A White House spokeswoman said Bush had a scheduling conflict, but would not specify the conflict with the six-day convention, which is scheduled to open Saturday in Philadelphia. Bush last addressed the NAACP convention in 2000, as a presidential candidate.

Bush's decision comes after the Bush-Cheney 2004 campaign and the Republican National Committee have pledged to reach out more to black voters. Black voters have preferred Democratic presidential candidates by a 9 to 1 margin.

"It's really a shame that the president of the United States is not taking advantage of the opportunity to engage the nation's largest and oldest civil rights organization," said Hillary Shelton, a spokesman for the NAACP's Washington office. Shelton said Harding, who died of a heart attack in 1923, before his term ended, was the last sitting president not to attend an NAACP convention.

Bush also declined an invitation to speak at last week's gathering of the National Council of La Raza, the largest Hispanic civil rights organization, for the fourth time. "He has not attended our conventions, as well as our sister organizations'," said Raul Yzaguirre, La Raza's president. "Apparently we're not enough of a priority to merit his time."
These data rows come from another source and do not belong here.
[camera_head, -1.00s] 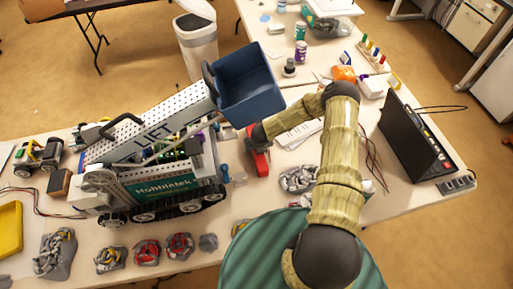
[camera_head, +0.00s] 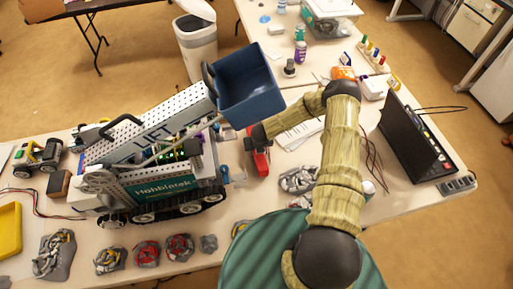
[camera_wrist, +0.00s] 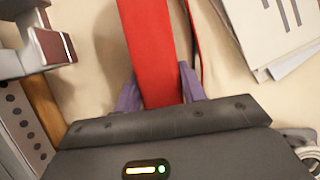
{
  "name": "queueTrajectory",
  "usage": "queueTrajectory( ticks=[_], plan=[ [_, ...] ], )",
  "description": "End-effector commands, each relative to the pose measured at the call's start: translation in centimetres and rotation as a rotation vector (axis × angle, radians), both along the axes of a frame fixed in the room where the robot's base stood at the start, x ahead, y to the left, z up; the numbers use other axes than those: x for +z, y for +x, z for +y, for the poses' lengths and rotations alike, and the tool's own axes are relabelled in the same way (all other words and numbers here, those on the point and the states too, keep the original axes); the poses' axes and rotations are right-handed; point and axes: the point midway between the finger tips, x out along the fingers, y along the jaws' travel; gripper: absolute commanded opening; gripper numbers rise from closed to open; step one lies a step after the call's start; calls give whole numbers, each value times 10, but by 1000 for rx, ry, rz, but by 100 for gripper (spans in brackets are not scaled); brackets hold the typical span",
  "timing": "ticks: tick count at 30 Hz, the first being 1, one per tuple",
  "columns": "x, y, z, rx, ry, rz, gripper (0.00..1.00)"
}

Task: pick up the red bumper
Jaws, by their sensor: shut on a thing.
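The red bumper (camera_head: 261,161) is a long red bar near the middle of the table, just right of the tracked robot in the head view. In the wrist view the red bumper (camera_wrist: 150,50) runs up from between the purple fingers of my gripper (camera_wrist: 161,92). The fingers press on both its sides, so my gripper is shut on it. In the head view my gripper (camera_head: 252,145) is mostly hidden behind my wrist and the bumper. I cannot tell whether the bumper touches the table.
The tracked robot (camera_head: 165,190) with a blue bin (camera_head: 250,92) raised on its arm stands close on the left. White papers (camera_head: 298,134) lie right of the bumper. A grey coiled part (camera_head: 299,179) lies nearer, and a black laptop (camera_head: 415,140) stands at right.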

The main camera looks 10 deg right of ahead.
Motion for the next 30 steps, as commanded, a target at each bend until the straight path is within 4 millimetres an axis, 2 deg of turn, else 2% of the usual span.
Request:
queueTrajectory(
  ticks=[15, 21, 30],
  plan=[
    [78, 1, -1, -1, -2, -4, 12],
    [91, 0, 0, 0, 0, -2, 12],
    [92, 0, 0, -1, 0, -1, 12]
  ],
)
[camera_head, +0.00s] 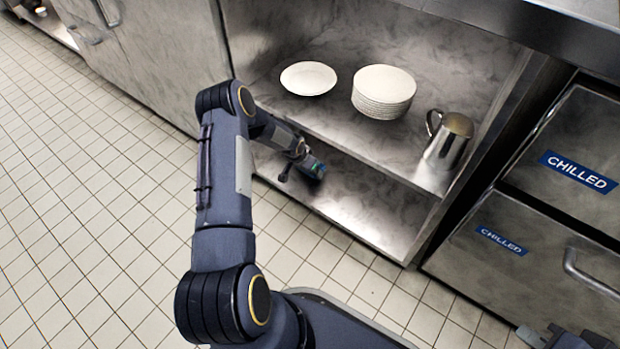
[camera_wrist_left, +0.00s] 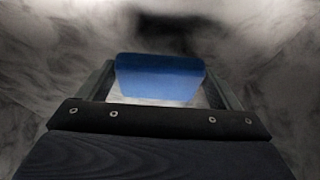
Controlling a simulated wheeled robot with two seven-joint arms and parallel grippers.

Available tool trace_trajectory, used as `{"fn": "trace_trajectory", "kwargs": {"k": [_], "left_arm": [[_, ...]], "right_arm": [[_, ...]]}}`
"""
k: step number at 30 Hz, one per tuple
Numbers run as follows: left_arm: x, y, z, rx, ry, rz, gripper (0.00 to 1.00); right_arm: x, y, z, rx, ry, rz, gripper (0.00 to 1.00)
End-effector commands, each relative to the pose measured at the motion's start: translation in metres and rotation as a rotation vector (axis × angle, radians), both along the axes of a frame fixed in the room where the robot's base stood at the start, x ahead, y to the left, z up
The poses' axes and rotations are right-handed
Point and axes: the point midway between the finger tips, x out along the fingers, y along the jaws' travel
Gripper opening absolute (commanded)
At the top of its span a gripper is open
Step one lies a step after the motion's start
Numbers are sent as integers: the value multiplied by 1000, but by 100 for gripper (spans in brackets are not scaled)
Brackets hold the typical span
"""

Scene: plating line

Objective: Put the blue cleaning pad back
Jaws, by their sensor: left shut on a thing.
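The blue cleaning pad (camera_wrist_left: 160,78) sits between the two fingers of my left gripper (camera_wrist_left: 165,90) in the left wrist view, with a finger along each side. My left gripper is shut on it. In the head view my left arm reaches into the open steel cabinet, and the left gripper (camera_head: 312,168) is low in it, over the lower shelf (camera_head: 365,205). The pad cannot be made out clearly there. Only a small dark part of my right gripper (camera_head: 556,338) shows at the bottom right edge, and its fingertips cannot be judged.
On the upper shelf (camera_head: 330,125) stand a white bowl (camera_head: 308,78), a stack of white plates (camera_head: 384,88) and a metal jug (camera_head: 449,140). This shelf lies above my left gripper. Chilled drawers (camera_head: 545,262) stand to the right. The tiled floor at left is clear.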

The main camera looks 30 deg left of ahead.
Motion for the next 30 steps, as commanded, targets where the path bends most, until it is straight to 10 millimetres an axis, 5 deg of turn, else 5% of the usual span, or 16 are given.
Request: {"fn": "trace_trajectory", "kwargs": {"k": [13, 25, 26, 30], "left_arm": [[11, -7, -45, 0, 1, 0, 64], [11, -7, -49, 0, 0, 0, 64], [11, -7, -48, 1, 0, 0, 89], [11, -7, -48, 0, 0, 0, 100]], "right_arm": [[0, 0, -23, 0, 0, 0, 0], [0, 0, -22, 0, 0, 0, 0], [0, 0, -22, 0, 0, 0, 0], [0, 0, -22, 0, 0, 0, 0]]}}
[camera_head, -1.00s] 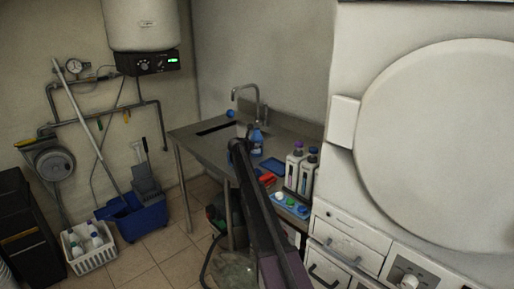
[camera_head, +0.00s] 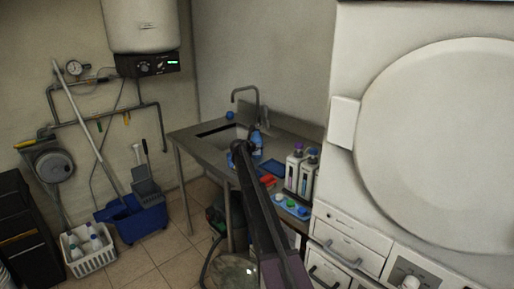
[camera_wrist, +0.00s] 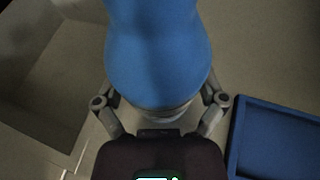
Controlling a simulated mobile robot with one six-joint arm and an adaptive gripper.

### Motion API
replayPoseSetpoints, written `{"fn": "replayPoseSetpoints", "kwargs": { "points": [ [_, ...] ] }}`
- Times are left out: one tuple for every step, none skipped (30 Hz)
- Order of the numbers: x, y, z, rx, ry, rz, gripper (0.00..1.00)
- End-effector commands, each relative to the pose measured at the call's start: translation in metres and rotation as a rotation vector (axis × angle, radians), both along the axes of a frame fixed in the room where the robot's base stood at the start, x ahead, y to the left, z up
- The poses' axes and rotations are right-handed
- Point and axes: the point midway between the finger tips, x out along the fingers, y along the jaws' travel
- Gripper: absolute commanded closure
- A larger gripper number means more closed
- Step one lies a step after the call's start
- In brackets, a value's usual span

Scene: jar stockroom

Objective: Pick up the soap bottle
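The blue soap bottle (camera_head: 257,144) stands on the metal counter, to the right of the sink, in the head view. Its lower part is partly hidden by my arm. In the wrist view the blue bottle (camera_wrist: 160,50) fills the top middle, very close. My gripper (camera_wrist: 160,104) has a finger link on each side of it, spread wide, with the fingertips hidden behind the bottle. Whether the fingers press on it cannot be told. In the head view my gripper (camera_head: 241,149) is at the bottle's left.
A blue tray (camera_head: 272,167) lies right of the bottle and also shows in the wrist view (camera_wrist: 280,140). Two white bottles (camera_head: 300,172) stand farther right near the big white machine (camera_head: 440,140). The sink basin (camera_head: 222,133) and tap are behind left.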

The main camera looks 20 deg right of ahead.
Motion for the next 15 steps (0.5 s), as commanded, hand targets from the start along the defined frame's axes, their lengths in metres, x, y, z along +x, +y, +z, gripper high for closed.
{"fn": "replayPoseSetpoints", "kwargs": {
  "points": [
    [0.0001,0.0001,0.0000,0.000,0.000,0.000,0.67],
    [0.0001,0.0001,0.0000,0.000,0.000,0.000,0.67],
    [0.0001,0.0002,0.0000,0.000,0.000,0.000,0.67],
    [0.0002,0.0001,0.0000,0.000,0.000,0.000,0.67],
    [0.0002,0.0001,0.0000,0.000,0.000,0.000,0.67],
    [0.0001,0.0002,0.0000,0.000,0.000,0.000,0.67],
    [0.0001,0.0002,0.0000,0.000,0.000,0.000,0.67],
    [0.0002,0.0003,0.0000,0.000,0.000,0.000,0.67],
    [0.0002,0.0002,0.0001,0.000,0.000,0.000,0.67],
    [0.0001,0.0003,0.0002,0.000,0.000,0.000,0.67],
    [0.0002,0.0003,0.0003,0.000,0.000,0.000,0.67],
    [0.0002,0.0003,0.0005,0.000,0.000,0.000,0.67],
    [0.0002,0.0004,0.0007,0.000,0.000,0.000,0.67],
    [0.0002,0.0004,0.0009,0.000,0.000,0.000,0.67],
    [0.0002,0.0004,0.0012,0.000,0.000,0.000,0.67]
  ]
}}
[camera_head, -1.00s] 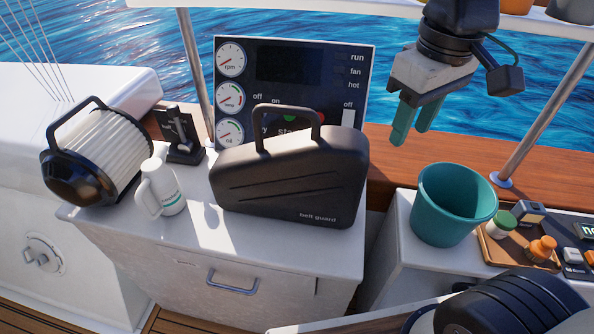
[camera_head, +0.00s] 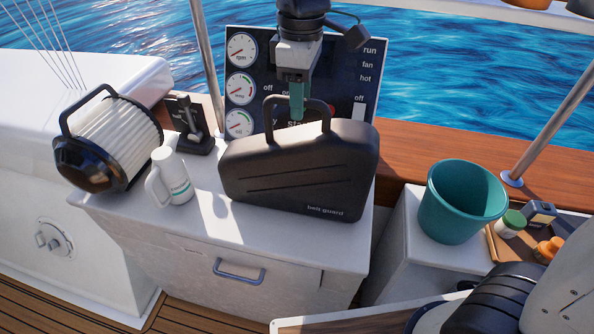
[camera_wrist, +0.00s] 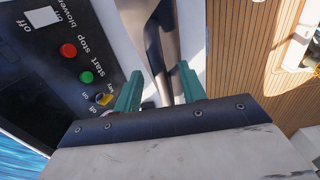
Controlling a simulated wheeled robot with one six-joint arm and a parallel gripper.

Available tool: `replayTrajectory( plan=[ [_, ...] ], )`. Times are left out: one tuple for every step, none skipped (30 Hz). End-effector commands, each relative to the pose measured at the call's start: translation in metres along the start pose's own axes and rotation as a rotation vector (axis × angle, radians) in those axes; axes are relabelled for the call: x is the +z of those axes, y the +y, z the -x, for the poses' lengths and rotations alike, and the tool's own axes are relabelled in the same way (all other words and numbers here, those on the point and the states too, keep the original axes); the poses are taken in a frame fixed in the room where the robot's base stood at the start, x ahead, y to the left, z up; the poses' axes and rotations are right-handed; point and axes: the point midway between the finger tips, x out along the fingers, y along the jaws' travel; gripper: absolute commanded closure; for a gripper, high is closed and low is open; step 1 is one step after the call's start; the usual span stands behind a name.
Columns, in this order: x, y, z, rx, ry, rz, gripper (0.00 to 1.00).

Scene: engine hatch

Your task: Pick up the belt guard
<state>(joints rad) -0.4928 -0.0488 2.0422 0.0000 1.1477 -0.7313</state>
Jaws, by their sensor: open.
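The belt guard (camera_head: 300,178) is a black, case-like cover with an arched handle on top and its name on the front. It stands upright on the white cabinet top in front of the dark control panel. My gripper (camera_head: 296,108) points down at the handle, with its teal fingers overlapping the handle's arch in the head view. In the wrist view, my open gripper (camera_wrist: 158,88) has one teal finger on each side of the dark handle bar (camera_wrist: 166,50). Whether a finger touches the handle I cannot tell.
The control panel (camera_head: 255,60) with gauges and switches stands close behind the guard. A teal bucket (camera_head: 462,205) and a tray (camera_head: 497,246) of small items are at right.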

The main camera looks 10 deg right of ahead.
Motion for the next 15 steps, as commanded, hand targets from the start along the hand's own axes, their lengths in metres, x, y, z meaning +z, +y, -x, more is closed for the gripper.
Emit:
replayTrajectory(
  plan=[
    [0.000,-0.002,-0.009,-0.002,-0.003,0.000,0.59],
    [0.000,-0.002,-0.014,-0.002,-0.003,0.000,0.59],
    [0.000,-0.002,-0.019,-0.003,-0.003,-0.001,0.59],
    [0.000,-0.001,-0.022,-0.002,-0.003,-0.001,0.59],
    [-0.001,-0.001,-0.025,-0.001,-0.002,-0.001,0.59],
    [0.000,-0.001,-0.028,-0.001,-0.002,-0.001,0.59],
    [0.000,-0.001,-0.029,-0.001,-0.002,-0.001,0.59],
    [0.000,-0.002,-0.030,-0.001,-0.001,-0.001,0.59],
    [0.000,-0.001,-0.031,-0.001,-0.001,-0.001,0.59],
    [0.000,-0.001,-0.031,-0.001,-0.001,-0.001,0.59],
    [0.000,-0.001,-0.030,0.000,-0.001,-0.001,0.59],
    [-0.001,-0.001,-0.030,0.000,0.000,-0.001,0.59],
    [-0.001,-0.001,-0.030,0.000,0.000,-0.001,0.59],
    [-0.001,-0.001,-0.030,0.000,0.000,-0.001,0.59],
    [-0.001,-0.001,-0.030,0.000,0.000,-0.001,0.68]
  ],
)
Bush last attended the La Raza convention in 2000. He also addressed a conference of the National Urban League in 2003

Black Americans and Hispanic Americans are the nation's largest minority groups, and Scott Stanzel, a spokesman for the Bush-Cheney campaign, said there is an "aggressive effort to reach out to African American and Hispanic voters that's ongoing."

Devona Dolliole, a spokeswoman for the Kerry-Edwards campaign, disagreed: "It is clear that Bush only uses African Americans when it is convenient for him, not because he's sensitive to their issues. His civil rights record is abysmal."

But Alvin Williams, president and CEO of the conservative-leaning Black America's political action committee, said the president may have had other motives. During the 2000 presidential campaign, he said, the NAACP endorsed a series of ads depicting the heinous dragging death of a black man in Texas.

"I think they placed the blame at Bush's feet when he was governor, and I think he was, rightly, greatly insulted by that," Williams said.

But, he added: "BAMPAC's position is, it's always in the president's interest to address groups like the NAACP to articulate his continued vision and leadership for this country."